● **Short task**: All of the records listed below should be retyped exactly.

(Recorded robot episodes)
* * * * * * *

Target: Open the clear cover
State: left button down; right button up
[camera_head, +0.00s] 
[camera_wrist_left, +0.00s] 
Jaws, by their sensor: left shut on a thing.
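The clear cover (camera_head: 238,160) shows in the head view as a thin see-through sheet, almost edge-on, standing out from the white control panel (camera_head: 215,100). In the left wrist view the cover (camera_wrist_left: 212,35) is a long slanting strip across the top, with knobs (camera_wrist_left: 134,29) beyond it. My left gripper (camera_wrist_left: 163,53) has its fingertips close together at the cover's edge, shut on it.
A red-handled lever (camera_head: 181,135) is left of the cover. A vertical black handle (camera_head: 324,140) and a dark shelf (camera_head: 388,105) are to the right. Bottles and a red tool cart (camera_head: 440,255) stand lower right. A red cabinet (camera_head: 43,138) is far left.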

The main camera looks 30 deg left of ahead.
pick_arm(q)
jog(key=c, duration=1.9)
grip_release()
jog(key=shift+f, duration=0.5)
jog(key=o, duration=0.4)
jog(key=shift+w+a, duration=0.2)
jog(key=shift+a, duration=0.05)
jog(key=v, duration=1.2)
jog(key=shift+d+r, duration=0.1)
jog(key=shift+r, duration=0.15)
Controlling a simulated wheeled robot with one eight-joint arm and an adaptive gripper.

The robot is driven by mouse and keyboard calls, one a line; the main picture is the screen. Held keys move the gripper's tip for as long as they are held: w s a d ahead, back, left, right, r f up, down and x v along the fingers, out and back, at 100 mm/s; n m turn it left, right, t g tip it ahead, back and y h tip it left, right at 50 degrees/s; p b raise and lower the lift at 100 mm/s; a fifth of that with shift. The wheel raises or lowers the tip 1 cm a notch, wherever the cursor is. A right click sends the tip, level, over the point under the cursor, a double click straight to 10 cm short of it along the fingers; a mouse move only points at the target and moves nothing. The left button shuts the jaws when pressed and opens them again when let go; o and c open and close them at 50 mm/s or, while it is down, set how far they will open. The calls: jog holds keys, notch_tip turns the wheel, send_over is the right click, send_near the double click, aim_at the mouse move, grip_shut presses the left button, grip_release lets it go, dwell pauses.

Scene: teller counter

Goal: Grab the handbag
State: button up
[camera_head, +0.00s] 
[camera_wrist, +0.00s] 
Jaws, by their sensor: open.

* * * * * * *

● **Exercise response**:
Target: Open the clear cover
State: left button down; right button up
[camera_head, +0.00s] 
[camera_wrist_left, +0.00s] 
Jaws, by their sensor: left shut on a thing.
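The clear cover (camera_head: 238,160) shows in the head view as a thin see-through sheet, almost edge-on, standing out from the white control panel (camera_head: 215,100). In the left wrist view the cover (camera_wrist_left: 212,35) is a long slanting strip across the top, with knobs (camera_wrist_left: 134,29) beyond it. My left gripper (camera_wrist_left: 163,53) has its fingertips close together at the cover's edge, shut on it.
A red-handled lever (camera_head: 181,135) is left of the cover. A vertical black handle (camera_head: 324,140) and a dark shelf (camera_head: 388,105) are to the right. Bottles and a red tool cart (camera_head: 440,255) stand lower right. A red cabinet (camera_head: 43,138) is far left.

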The main camera looks 30 deg left of ahead.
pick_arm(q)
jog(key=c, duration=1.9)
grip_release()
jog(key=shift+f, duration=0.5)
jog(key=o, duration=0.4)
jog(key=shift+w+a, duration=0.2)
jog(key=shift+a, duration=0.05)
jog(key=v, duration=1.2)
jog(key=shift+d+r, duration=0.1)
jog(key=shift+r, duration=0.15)
Controlling a simulated wheeled robot with one eight-joint arm and an adaptive gripper.

The robot is driven by mouse and keyboard calls, one a line; the main picture is the screen. Held keys move the gripper's tip for as long as they are held: w s a d ahead, back, left, right, r f up, down and x v along the fingers, out and back, at 100 mm/s; n m turn it left, right, t g tip it ahead, back and y h tip it left, right at 50 degrees/s; p b raise and lower the lift at 100 mm/s; a fifth of that with shift. The wheel raises or lowers the tip 1 cm a notch, wherever the cursor is. A right click sends the tip, level, over the point under the cursor, a double click straight to 10 cm short of it along the fingers; a mouse move only points at the target and moves nothing. The left button shuts the jaws when pressed and opens them again when let go; o and c open and close them at 50 mm/s or, while it is down, set how far they will open. The calls: jog holds keys, notch_tip turns the wheel, send_over is the right click, send_near the double click, aim_at the mouse move, grip_shut presses the left button, grip_release lets it go, dwell pauses.

Scene: teller counter

Goal: Grab the handbag
State: button up
[camera_head, +0.00s] 
[camera_wrist, +0.00s] 
Jaws, by their sensor: open.

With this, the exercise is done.